Kinder lernen im Spiel. Das ist eine pädagogische Grundwahrheit in der Kita. Doch was heißt das für den Alltag der ErzieherInnen? Und was entdeckt ein Team, wenn es aufgefordert ist, die eigene Arbeit durch die Evaluation kritisch zu betrachten? Danach fragte Barbara Leitner bei einem Besuch der KiB-Kita Hansa Spatzen in Berlin.
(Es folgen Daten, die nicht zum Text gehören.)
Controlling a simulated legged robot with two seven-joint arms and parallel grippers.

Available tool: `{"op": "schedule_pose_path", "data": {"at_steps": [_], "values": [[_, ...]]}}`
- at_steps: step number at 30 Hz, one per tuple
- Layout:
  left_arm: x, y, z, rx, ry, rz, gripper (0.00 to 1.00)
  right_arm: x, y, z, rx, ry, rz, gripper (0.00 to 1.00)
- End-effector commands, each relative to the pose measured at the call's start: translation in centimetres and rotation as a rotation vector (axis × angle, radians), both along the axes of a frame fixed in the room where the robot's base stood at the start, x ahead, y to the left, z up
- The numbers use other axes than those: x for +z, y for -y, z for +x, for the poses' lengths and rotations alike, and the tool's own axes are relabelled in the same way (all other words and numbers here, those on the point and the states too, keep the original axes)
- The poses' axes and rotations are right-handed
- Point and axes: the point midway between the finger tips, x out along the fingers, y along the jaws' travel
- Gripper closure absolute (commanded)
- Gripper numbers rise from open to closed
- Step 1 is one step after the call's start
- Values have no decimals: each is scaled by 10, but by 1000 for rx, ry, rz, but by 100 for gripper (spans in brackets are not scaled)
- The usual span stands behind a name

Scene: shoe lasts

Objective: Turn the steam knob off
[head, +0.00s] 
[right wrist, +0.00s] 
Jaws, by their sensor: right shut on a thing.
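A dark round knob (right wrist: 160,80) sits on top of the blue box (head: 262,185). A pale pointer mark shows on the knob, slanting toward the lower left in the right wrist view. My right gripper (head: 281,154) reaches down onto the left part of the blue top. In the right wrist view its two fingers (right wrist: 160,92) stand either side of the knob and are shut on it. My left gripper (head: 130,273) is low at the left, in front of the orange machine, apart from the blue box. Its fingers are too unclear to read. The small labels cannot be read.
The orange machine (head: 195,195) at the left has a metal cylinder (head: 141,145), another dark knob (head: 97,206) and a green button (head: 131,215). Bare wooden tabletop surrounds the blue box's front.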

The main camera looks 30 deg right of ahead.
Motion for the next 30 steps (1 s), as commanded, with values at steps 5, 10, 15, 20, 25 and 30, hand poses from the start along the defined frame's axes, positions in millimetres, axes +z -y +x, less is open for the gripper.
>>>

Am Morgen sitzen fünfzehn Mädchen und Jungen zwischen drei und fünf Jahren bei den »Raben« zur Kinderbesprechung auf dem Boden im Kreis. Birgit Martinez Llorente, die Erzieherin der Gruppe, fragt, wo die Kinder heute spielen wollen. Für den Frühsommertag sind 25°C vorhergesagt. Die Kinder rufen im Chor: »Rausgehen!« »Wo und womit wollt ihr spielen?«, will die Erzieherin weiter wissen. »Mit Wasser«, »Im Sand«, sprudeln die Kinder los. Sie fragt, was sie vorbereiten soll. Die Kinder wollen, dass die Planschbecken im Garten aufgestellt und mit Wasser aufgefüllt werden. Birgit Martinez Llorent gibt ihr Einverständnis.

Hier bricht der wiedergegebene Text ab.